Job: Output the entries below exactly as written, omitting pictures.
# start of Data shown
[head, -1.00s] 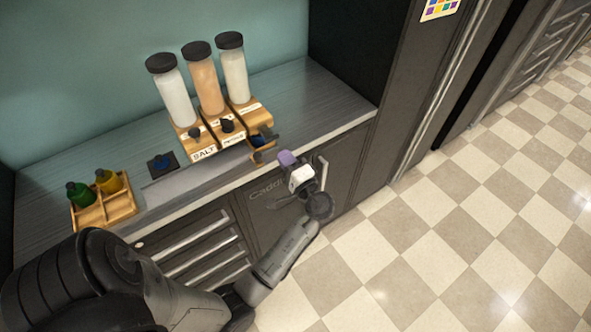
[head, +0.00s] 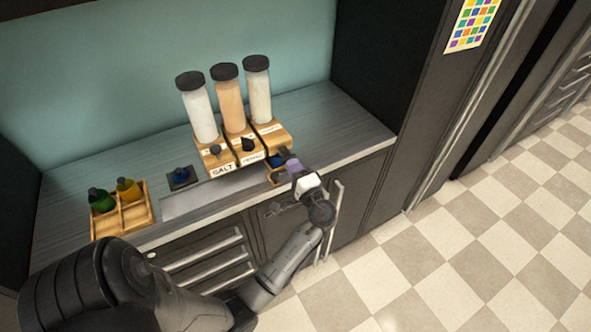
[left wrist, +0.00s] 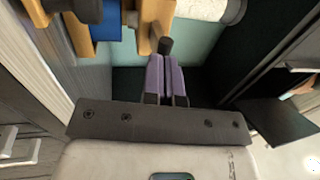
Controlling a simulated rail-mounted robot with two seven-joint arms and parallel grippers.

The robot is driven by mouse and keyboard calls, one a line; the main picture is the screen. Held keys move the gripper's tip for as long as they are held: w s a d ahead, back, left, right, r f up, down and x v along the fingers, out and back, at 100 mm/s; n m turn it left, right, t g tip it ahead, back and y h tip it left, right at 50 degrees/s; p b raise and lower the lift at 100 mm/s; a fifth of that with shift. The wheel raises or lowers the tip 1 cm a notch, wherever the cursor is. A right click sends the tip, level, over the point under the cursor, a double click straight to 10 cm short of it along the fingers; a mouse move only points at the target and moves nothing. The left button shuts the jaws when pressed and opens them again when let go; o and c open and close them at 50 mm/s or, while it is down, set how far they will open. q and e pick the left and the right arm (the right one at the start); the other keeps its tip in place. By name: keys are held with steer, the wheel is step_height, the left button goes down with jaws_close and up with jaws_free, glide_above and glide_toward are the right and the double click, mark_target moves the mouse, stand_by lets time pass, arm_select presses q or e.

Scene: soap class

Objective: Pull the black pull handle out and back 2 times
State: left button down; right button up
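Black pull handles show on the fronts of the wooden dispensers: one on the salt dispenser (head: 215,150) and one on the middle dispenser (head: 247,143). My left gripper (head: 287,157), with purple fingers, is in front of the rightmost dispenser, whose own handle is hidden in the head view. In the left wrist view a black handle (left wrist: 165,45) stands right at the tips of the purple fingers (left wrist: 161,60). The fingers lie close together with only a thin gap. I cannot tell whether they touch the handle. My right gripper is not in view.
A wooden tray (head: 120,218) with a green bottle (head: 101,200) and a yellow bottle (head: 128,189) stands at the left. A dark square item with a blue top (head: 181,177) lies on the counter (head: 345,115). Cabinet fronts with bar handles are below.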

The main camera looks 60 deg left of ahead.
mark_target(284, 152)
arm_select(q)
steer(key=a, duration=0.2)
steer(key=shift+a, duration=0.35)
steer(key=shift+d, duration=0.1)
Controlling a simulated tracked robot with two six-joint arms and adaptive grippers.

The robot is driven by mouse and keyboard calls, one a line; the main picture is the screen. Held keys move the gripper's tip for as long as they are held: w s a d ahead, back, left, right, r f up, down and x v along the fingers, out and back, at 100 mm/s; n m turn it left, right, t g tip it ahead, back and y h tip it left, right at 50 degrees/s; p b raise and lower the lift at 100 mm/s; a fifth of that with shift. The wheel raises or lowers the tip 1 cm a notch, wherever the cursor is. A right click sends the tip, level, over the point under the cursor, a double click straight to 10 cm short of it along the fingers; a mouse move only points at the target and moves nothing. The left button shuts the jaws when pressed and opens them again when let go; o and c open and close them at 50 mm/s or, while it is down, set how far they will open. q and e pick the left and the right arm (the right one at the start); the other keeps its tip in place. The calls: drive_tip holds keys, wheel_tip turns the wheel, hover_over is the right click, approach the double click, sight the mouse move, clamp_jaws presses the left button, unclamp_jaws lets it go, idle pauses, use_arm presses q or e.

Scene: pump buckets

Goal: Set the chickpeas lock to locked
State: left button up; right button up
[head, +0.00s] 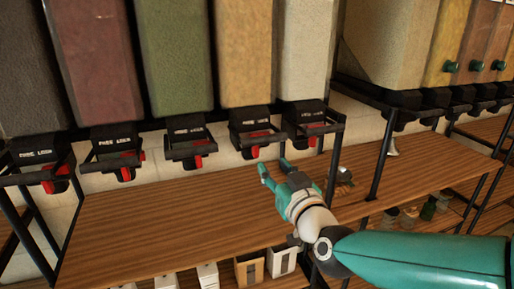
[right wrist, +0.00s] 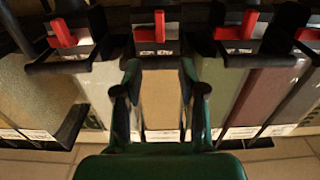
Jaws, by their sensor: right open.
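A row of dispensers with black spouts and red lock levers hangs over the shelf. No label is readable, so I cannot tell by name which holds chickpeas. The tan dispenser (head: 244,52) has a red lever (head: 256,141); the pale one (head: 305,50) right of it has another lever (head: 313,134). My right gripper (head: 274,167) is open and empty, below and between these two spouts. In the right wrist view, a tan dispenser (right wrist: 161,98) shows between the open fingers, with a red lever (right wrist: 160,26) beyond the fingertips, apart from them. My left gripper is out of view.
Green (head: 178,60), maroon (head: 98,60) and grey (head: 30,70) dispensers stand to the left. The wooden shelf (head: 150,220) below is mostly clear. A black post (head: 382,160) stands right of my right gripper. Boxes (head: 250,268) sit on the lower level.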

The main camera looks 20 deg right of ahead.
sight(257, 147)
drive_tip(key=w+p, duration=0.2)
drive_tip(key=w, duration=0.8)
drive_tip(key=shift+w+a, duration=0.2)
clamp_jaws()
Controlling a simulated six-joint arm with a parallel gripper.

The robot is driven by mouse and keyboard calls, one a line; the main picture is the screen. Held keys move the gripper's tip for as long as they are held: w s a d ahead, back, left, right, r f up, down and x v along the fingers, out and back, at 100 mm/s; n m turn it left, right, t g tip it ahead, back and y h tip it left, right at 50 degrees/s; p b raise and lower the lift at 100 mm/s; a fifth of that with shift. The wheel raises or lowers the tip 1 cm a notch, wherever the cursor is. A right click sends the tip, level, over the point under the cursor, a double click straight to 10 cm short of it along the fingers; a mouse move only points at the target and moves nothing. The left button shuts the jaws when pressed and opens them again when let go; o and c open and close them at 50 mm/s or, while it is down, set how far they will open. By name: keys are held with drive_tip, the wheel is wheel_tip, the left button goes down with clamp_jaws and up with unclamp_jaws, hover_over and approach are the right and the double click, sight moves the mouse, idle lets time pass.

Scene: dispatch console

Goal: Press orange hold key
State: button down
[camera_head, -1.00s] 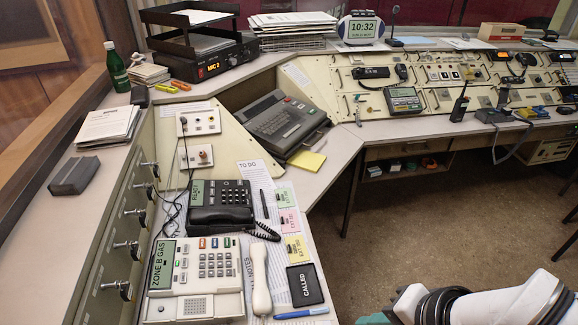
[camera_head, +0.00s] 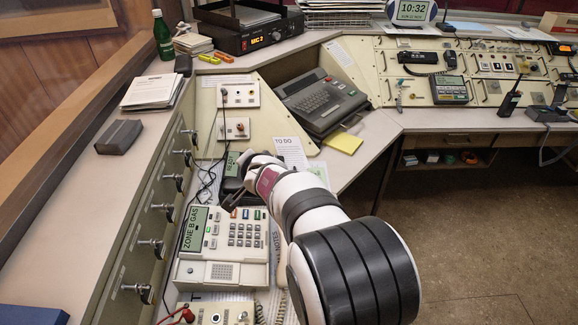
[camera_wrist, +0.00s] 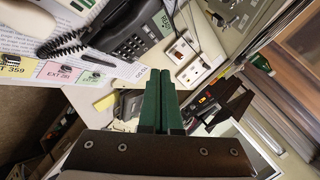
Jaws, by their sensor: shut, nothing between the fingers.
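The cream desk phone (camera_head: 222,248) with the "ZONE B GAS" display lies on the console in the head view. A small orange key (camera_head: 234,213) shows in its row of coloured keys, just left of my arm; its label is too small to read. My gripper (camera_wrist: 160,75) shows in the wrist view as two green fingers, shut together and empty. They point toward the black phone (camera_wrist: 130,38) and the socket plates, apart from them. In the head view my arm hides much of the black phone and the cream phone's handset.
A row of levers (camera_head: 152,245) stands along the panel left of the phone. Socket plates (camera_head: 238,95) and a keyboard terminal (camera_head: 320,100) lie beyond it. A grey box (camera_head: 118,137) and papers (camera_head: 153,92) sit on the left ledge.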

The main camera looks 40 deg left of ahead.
# end of Data shown
Answer to this exercise:
[head, -1.00s] 
[head, +0.00s] 
[left wrist, +0.00s] 
Controlling a simulated rail-mounted robot with two seven-joint arms and parallel grippers.

The robot is driven by mouse and keyboard calls, one a line; the main picture is the screen. Held keys move the gripper's tip for as long as they are held: w s a d ahead, back, left, right, r f up, down and x v along the fingers, out and back, at 100 mm/s; n m turn it left, right, t g tip it ahead, back and y h tip it left, right at 50 degrees/s; p b raise and lower the lift at 100 mm/s; a fifth of that with shift. The wheel raises or lowers the tip 1 cm a notch, wherever the cursor is. A right click sends the tip, level, over the point under the cursor, a double click straight to 10 cm short of it along the fingers; a mouse move only points at the target and moves nothing. The left button shuts the jaws when pressed and opens them again when let go; o and c open and close them at 50 mm/s or, while it is down, set how far they will open. q and e pick the left and the right arm (the right one at the start); the other keeps its tip in place. By name: keys are held with steer, the wheel is step_height, the left button goes down with jaws_close and up with jaws_free, glide_above and glide_toward are the right and the double click, mark_target moves the mouse, stand_by lets time pass, arm_select presses q or e.

Scene: soap class

Objective: Pull the black pull handle out and back 2 times
State: left button down; right button up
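Black pull handles show on the fronts of the wooden dispensers: one on the salt dispenser (head: 215,150) and one on the middle dispenser (head: 247,143). My left gripper (head: 287,157), with purple fingers, is in front of the rightmost dispenser, whose own handle is hidden in the head view. In the left wrist view a black handle (left wrist: 165,45) stands right at the tips of the purple fingers (left wrist: 161,60). The fingers lie close together with only a thin gap. I cannot tell whether they touch the handle. My right gripper is not in view.
A wooden tray (head: 120,218) with a green bottle (head: 101,200) and a yellow bottle (head: 128,189) stands at the left. A dark square item with a blue top (head: 181,177) lies on the counter (head: 345,115). Cabinet fronts with bar handles are below.

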The main camera looks 60 deg left of ahead.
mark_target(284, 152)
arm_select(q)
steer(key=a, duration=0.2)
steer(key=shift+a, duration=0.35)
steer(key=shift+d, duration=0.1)
Controlling a simulated tracked robot with two six-joint arms and adaptive grippers.

The robot is driven by mouse and keyboard calls, one a line; the main picture is the screen. Held keys move the gripper's tip for as long as they are held: w s a d ahead, back, left, right, r f up, down and x v along the fingers, out and back, at 100 mm/s; n m turn it left, right, t g tip it ahead, back and y h tip it left, right at 50 degrees/s; p b raise and lower the lift at 100 mm/s; a fifth of that with shift. The wheel raises or lowers the tip 1 cm a notch, wherever the cursor is. A right click sends the tip, level, over the point under the cursor, a double click straight to 10 cm short of it along the fingers; a mouse move only points at the target and moves nothing. The left button shuts the jaws when pressed and opens them again when let go; o and c open and close them at 50 mm/s or, while it is down, set how far they will open. q and e pick the left and the right arm (the right one at the start); the other keeps its tip in place. The calls: drive_tip holds keys, wheel_tip turns the wheel, hover_over is the right click, approach the double click, sight the mouse move, clamp_jaws presses the left button, unclamp_jaws lets it go, idle pauses, use_arm presses q or e.

Scene: pump buckets

Goal: Set the chickpeas lock to locked
State: left button up; right button up
[head, +0.00s] 
[right wrist, +0.00s] 
Jaws, by their sensor: right open.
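A row of dispensers with black spouts and red lock levers hangs over the shelf. No label is readable, so I cannot tell by name which holds chickpeas. The tan dispenser (head: 244,52) has a red lever (head: 256,141); the pale one (head: 305,50) right of it has another lever (head: 313,134). My right gripper (head: 274,167) is open and empty, below and between these two spouts. In the right wrist view, a tan dispenser (right wrist: 161,98) shows between the open fingers, with a red lever (right wrist: 160,26) beyond the fingertips, apart from them. My left gripper is out of view.
Green (head: 178,60), maroon (head: 98,60) and grey (head: 30,70) dispensers stand to the left. The wooden shelf (head: 150,220) below is mostly clear. A black post (head: 382,160) stands right of my right gripper. Boxes (head: 250,268) sit on the lower level.

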The main camera looks 20 deg right of ahead.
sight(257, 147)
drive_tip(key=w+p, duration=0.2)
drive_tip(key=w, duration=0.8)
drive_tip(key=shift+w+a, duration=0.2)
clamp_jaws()
Controlling a simulated six-joint arm with a parallel gripper.

The robot is driven by mouse and keyboard calls, one a line; the main picture is the screen. Held keys move the gripper's tip for as long as they are held: w s a d ahead, back, left, right, r f up, down and x v along the fingers, out and back, at 100 mm/s; n m turn it left, right, t g tip it ahead, back and y h tip it left, right at 50 degrees/s; p b raise and lower the lift at 100 mm/s; a fifth of that with shift. The wheel raises or lowers the tip 1 cm a notch, wherever the cursor is. A right click sends the tip, level, over the point under the cursor, a double click straight to 10 cm short of it along the fingers; a mouse move only points at the target and moves nothing. The left button shuts the jaws when pressed and opens them again when let go; o and c open and close them at 50 mm/s or, while it is down, set how far they will open. By name: keys are held with drive_tip, the wheel is wheel_tip, the left button goes down with clamp_jaws and up with unclamp_jaws, hover_over and approach are the right and the double click, sight moves the mouse, idle lets time pass.

Scene: dispatch console

Goal: Press orange hold key
State: button down
[camera_head, -1.00s] 
[camera_head, +0.00s] 
[camera_wrist, +0.00s] 
Jaws, by their sensor: shut, nothing between the fingers.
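The cream desk phone (camera_head: 222,248) with the "ZONE B GAS" display lies on the console in the head view. A small orange key (camera_head: 234,213) shows in its row of coloured keys, just left of my arm; its label is too small to read. My gripper (camera_wrist: 160,75) shows in the wrist view as two green fingers, shut together and empty. They point toward the black phone (camera_wrist: 130,38) and the socket plates, apart from them. In the head view my arm hides much of the black phone and the cream phone's handset.
A row of levers (camera_head: 152,245) stands along the panel left of the phone. Socket plates (camera_head: 238,95) and a keyboard terminal (camera_head: 320,100) lie beyond it. A grey box (camera_head: 118,137) and papers (camera_head: 153,92) sit on the left ledge.

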The main camera looks 40 deg left of ahead.

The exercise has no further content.